------ GIVEN ENTRIES

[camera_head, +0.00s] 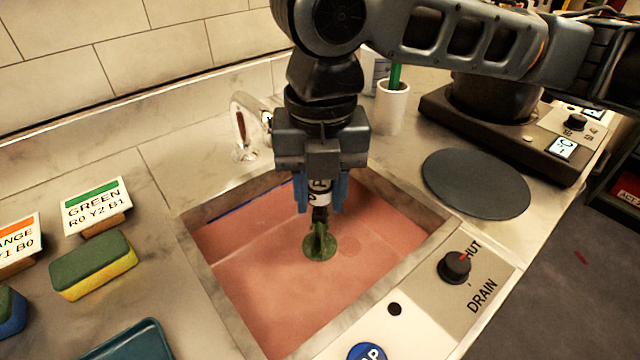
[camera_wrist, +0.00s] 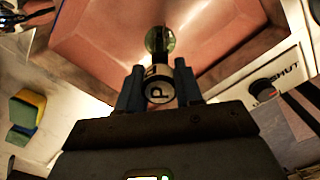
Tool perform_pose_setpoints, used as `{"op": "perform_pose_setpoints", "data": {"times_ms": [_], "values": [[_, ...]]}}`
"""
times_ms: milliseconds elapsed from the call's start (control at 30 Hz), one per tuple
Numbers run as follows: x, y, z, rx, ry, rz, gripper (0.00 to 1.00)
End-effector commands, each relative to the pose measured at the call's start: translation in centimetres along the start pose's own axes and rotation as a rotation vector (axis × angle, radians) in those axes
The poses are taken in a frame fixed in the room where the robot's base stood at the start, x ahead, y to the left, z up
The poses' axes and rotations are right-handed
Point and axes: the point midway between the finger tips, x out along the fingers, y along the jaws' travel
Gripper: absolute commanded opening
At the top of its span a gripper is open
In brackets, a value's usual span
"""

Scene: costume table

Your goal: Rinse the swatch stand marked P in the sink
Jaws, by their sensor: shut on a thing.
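My gripper (camera_head: 320,192) points down over the sink (camera_head: 240,290) and is shut on the swatch stand (camera_head: 320,243). In the wrist view the stand's light top bears a P (camera_wrist: 158,91) between the blue fingers of my gripper (camera_wrist: 158,85). The stand's lower end is a green round piece, which also shows in the wrist view (camera_wrist: 160,41). It is down inside the sink, over reddish liquid or a reddish basin floor. I cannot tell how deep it sits. The metal faucet (camera_head: 246,125) is behind and left of my gripper; no stream is visible.
A drain knob (camera_head: 454,267) marked SHUT and a blue button (camera_head: 367,352) are on the sink's right front edge. A green-yellow sponge (camera_head: 93,265) and colour cards (camera_head: 96,206) stand left. A dark disc (camera_head: 475,183) and white cup (camera_head: 391,107) are at right.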

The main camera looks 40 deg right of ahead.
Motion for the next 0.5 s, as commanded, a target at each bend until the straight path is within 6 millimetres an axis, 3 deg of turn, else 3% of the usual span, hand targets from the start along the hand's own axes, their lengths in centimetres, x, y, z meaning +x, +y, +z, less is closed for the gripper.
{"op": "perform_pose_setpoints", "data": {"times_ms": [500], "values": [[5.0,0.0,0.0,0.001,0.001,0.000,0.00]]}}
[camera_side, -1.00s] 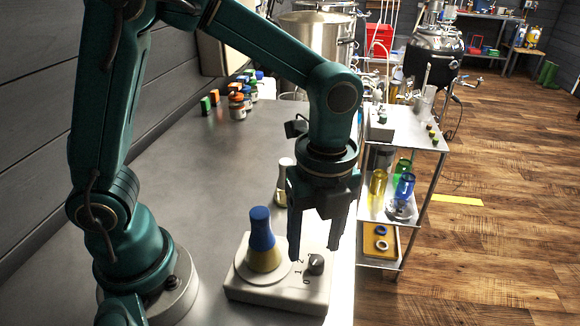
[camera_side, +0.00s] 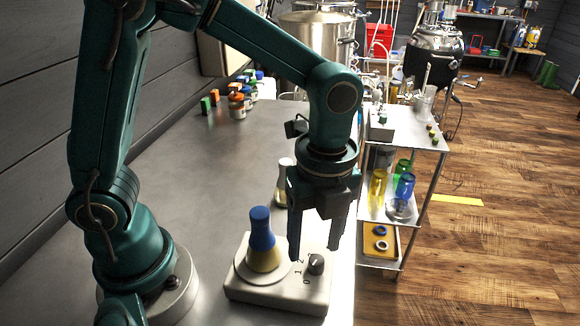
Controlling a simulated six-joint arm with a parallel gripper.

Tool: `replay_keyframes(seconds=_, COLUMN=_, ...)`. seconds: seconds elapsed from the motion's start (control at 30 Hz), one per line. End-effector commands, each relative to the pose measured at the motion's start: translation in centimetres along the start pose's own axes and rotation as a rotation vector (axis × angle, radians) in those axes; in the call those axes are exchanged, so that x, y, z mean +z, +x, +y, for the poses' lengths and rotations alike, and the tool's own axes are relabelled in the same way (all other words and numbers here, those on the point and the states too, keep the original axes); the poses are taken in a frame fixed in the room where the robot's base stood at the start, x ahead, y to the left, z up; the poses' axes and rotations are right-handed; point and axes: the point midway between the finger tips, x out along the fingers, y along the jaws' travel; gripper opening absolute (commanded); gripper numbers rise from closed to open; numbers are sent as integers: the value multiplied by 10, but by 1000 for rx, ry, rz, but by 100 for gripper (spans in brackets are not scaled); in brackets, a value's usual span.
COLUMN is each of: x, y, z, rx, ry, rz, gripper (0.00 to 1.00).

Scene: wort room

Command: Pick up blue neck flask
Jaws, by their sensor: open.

------------

# TASK:
Above are the records; reproduce them exactly and leave out the pictures.

# OUTPUT FOR THIS EXERCISE:
[camera_head, +0.00s] 
[camera_wrist, +0.00s] 
Tool perform_pose_setpoints, used as `{"op": "perform_pose_setpoints", "data": {"times_ms": [_], "values": [[_, ...]]}}`
"""
times_ms: milliseconds elapsed from the call's start (control at 30 Hz), one per tuple
Numbers run as follows: x, y, z, rx, ry, rz, gripper (0.00 to 1.00)
End-effector commands, each relative to the pose measured at the call's start: translation in centimetres along the start pose's own axes and rotation as a rotation vector (axis × angle, radians) in those axes
The poses are taken in a frame fixed in the room where the robot's base stood at the start, x ahead, y to the left, z up
The poses' axes and rotations are right-handed
Point and axes: the point midway between the finger tips, x out along the fingers, y along the jaws' travel
Gripper: absolute commanded opening
At the top of its span a gripper is open
In brackets, a value's usual span
"""

Scene: costume table

Your goal: Rinse the swatch stand marked P in the sink
Jaws, by their sensor: shut on a thing.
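My gripper (camera_head: 320,192) points down over the sink (camera_head: 240,290) and is shut on the swatch stand (camera_head: 320,243). In the wrist view the stand's light top bears a P (camera_wrist: 158,91) between the blue fingers of my gripper (camera_wrist: 158,85). The stand's lower end is a green round piece, which also shows in the wrist view (camera_wrist: 160,41). It is down inside the sink, over reddish liquid or a reddish basin floor. I cannot tell how deep it sits. The metal faucet (camera_head: 246,125) is behind and left of my gripper; no stream is visible.
A drain knob (camera_head: 454,267) marked SHUT and a blue button (camera_head: 367,352) are on the sink's right front edge. A green-yellow sponge (camera_head: 93,265) and colour cards (camera_head: 96,206) stand left. A dark disc (camera_head: 475,183) and white cup (camera_head: 391,107) are at right.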

The main camera looks 40 deg right of ahead.
Motion for the next 0.5 s, as commanded, a target at each bend until the straight path is within 6 millimetres an axis, 3 deg of turn, else 3% of the usual span, hand targets from the start along the hand's own axes, their lengths in centimetres, x, y, z meaning +x, +y, +z, less is closed for the gripper.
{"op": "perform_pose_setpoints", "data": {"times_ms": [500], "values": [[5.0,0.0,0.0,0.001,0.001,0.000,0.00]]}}
[camera_side, -1.00s] 
[camera_side, +0.00s] 
Controlling a simulated six-joint arm with a parallel gripper.

Tool: `replay_keyframes(seconds=_, COLUMN=_, ...)`. seconds: seconds elapsed from the motion's start (control at 30 Hz), one per line. End-effector commands, each relative to the pose measured at the motion's start: translation in centimetres along the start pose's own axes and rotation as a rotation vector (axis × angle, radians) in those axes; in the call those axes are exchanged, so that x, y, z mean +z, +x, +y, for the poses' lengths and rotations alike, and the tool's own axes are relabelled in the same way (all other words and numbers here, those on the point and the states too, keep the original axes); the poses are taken in a frame fixed in the room where the robot's base stood at the start, x ahead, y to the left, z up; the poses' axes and rotations are right-handed; point and axes: the point midway between the finger tips, x out along the fingers, y along the jaws' travel; gripper opening absolute (commanded); gripper numbers rise from closed to open; numbers are sent as integers: the value multiplied by 10, but by 1000 for rx, ry, rz, but by 100 for gripper (spans in brackets are not scaled); in brackets, a value's usual span.
COLUMN is each of: x, y, z, rx, ry, rz, gripper (0.00 to 1.00).

Scene: wort room

Command: Pick up blue neck flask
Jaws, by their sensor: open.

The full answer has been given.